**GIVEN INFORMATION**
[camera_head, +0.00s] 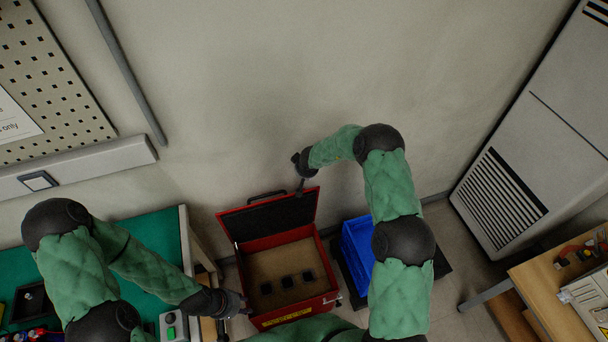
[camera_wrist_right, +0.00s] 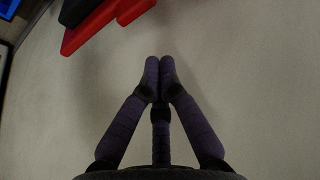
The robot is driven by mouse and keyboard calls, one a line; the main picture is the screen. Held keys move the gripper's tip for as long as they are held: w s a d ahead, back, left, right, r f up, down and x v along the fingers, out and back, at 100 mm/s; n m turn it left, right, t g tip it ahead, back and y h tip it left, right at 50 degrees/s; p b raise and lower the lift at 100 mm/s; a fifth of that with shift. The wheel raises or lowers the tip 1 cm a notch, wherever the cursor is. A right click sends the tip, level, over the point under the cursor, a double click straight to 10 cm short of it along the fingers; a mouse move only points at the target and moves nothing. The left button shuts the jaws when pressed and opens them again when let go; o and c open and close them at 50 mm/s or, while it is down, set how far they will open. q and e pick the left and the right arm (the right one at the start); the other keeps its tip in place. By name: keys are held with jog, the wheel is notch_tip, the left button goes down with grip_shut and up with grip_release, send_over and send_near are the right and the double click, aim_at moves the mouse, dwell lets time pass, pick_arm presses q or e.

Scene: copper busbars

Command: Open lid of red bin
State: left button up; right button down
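The red bin (camera_head: 328,268) stands on the floor in the middle of the head view. Its lid (camera_head: 268,216) is raised at the back, showing its dark inner side. The inside has a brown floor with a few small black objects (camera_head: 287,282). My right gripper (camera_head: 300,188) is at the lid's upper right edge; contact cannot be told. In the right wrist view its fingertips (camera_wrist_right: 159,64) meet with nothing between them, and a red part (camera_wrist_right: 90,28) shows at the top. My left gripper (camera_head: 243,306) is beside the bin's front left corner, its fingers too small and dark to read.
A blue crate (camera_head: 357,250) stands close to the bin's right side. A green-topped workbench (camera_head: 160,235) is at left, and a wooden table (camera_head: 545,285) at right. The wall (camera_head: 270,90) rises behind the bin. A grey cabinet (camera_head: 535,130) stands at far right.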

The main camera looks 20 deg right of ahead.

**EXERCISE DESCRIPTION**
Exactly the lines from the line with "Scene: copper busbars" to the line with "Command: Open lid of red bin", both included, are to be extracted, and no others.

**SOLUTION TO THIS TASK**
Scene: copper busbars

Command: Open lid of red bin

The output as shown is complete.